Am 10. November veröffentlichte die FAZ eine Rede Martin Walsers, gehalten zum 9. November an der Universität Harvard, mit dem Titel "Über Rechtfertigung, eine Versuchung" (Volltext). Gewiss, Walser ist umstritten, spätestens seit der berühmten "Schlussstrich-Debatte" u.a. mit Ignaz Bubis im Anschluss an seine Paulskirchenrede von 1998 gilt er vielen als Revisionist, ja Nationalist...
Diese Debatte wurde auch in der Theologie verfolgt und zum Teil kommentiert. Vielleicht mag es angesichts dieser Vorgeschichte und der damit verbundenen Angst, "sich die Finger zu verbrennen", verständlich sein, dass sich kein Theologe bislang öffentlich mit der jüngsten Harvard-Rede Walsers auseinandergesetzt hat. Oder fühlt man sich etwa angesichts der Gedankengänge in die Gefilde protestantischer Theologie nicht zuständig?
Mich erstaunt, wie gering bislang die Resonanz in den Feuilletons auf die Walser-Rede war. Vielleicht lag die Debatte seines jüngsten Buches im Sommer noch nicht weit genug zurück.
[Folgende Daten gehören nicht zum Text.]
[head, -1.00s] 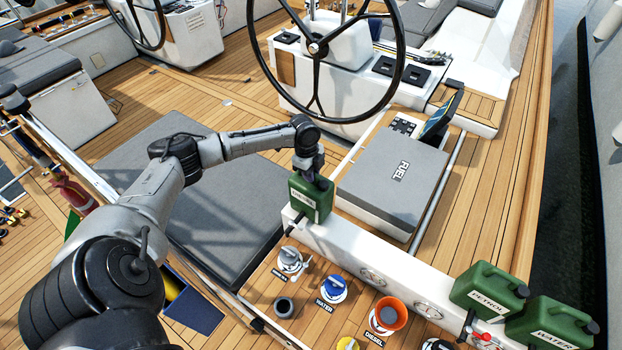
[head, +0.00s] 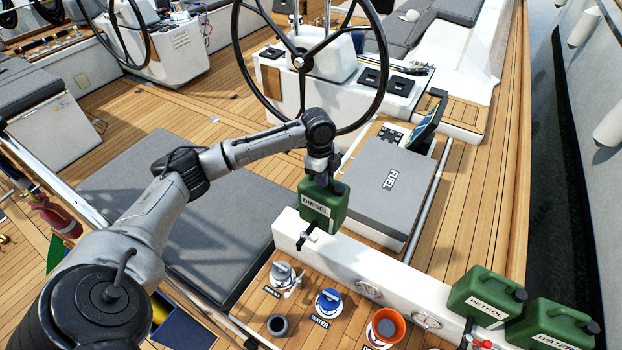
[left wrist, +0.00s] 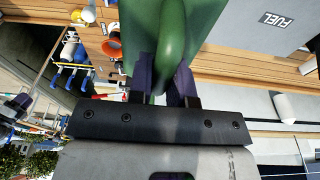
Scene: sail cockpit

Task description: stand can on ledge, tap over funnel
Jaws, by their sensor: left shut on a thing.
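The green can labelled DIESEL (head: 322,204) is upright in my left gripper (head: 322,172), which is shut on its top handle. It is at the white ledge (head: 352,249), with its black tap pointing toward the filler deck; whether its base touches the ledge I cannot tell. In the left wrist view the fingers (left wrist: 165,88) close around the green handle (left wrist: 172,45). The orange funnel (head: 387,326) stands in the diesel filler, to the right of the can and nearer me.
Green cans labelled PETROL (head: 487,298) and WATER (head: 552,326) stand on the right of the ledge. A blue WATER cap (head: 329,300) and a grey cap (head: 283,273) sit on the wooden deck. The grey FUEL box (head: 385,185) is behind the ledge; the steering wheel (head: 300,64) rises beyond.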

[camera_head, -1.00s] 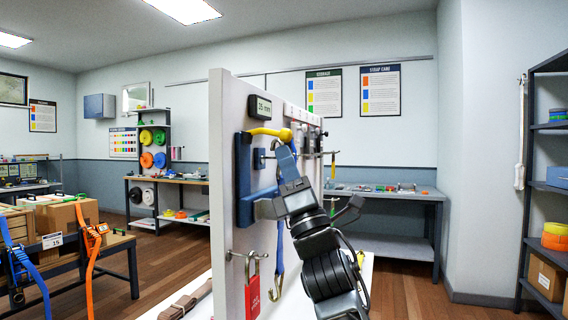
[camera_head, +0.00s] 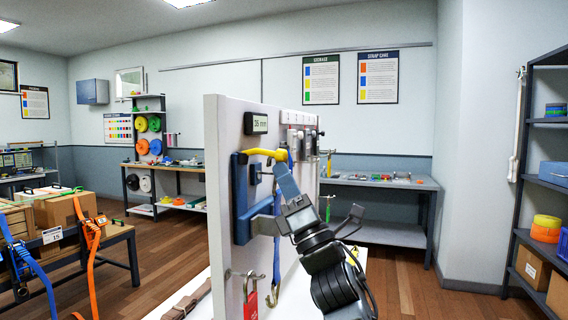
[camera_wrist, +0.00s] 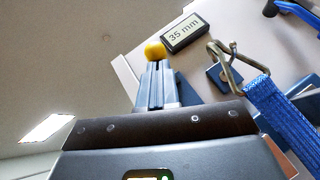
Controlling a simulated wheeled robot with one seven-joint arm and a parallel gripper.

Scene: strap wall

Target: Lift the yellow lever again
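The yellow lever (camera_head: 262,152) sticks out from the top of a blue ratchet body (camera_head: 241,198) on the upright grey panel (camera_head: 222,125). Its round knob end is at my gripper's (camera_head: 281,162) fingertips. In the wrist view the yellow knob (camera_wrist: 155,49) shows just beyond the tips of my gripper (camera_wrist: 156,68). The two fingers look closed together, with the knob outside them. Whether they touch the knob is hard to tell. A blue strap (camera_wrist: 275,112) with a metal hook (camera_wrist: 226,62) shows right of the fingers.
A small display (camera_head: 256,123) reading 35 mm sits above the lever. A red padlock (camera_head: 251,304) hangs low on the panel. Grey clips (camera_head: 298,140) line the panel's far part. A workbench (camera_head: 380,183) stands behind, and shelves (camera_head: 545,180) stand at the right.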

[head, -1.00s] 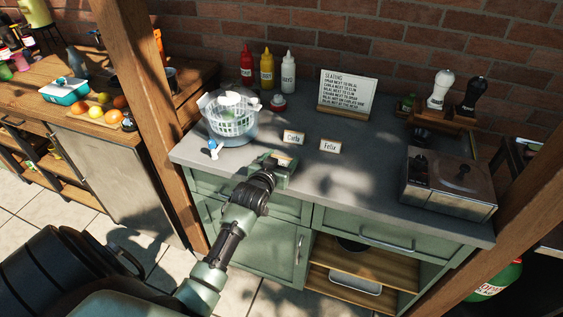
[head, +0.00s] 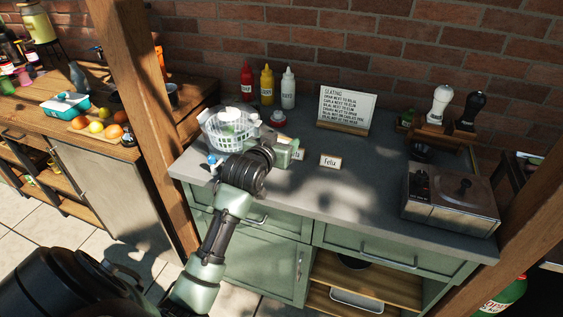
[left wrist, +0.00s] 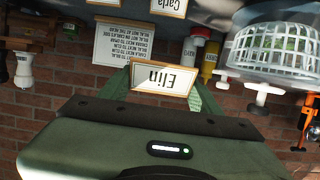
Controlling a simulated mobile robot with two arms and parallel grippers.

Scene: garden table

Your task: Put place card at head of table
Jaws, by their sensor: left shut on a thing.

Vielleicht aber wusste man - wie das Beispiel Alan Poseners in der "Welt" zeigte - sich nicht recht zu diesen theologischen Tiefenbohrungen zu verhalten und flüchtete sich - siehe Posener - statt dessen in dümmliche brachial-Kritik, die zumindest den theologischen Versuchen nicht gerecht wird.
Mir liegt es fern, Walser zu rechtfertigen (das versucht er in dem Text ja selbst mehr oder weniger erfolgreich) oder durch selektive Lektüre zu entlasten. Allein, das in seiner Rede angetippte Motiv einer durch alles atheistische Geplänkel hindurch bestehenden religiösen Tiefendimension - jene des Vermissens - sollte theologisch empfindsame Geister anregen und herausfordern. Walser tippt in seinen Exkursen zu Karl Barth und schließlich zum späten Nietzsche an, was ich in der Theologie meinem Empfinden nach viel zu selten wiederfinde: den Zweifel, das Gott-Vermissen, das Wissen, in der Welt leben zu müssen "etsi deus non daretur".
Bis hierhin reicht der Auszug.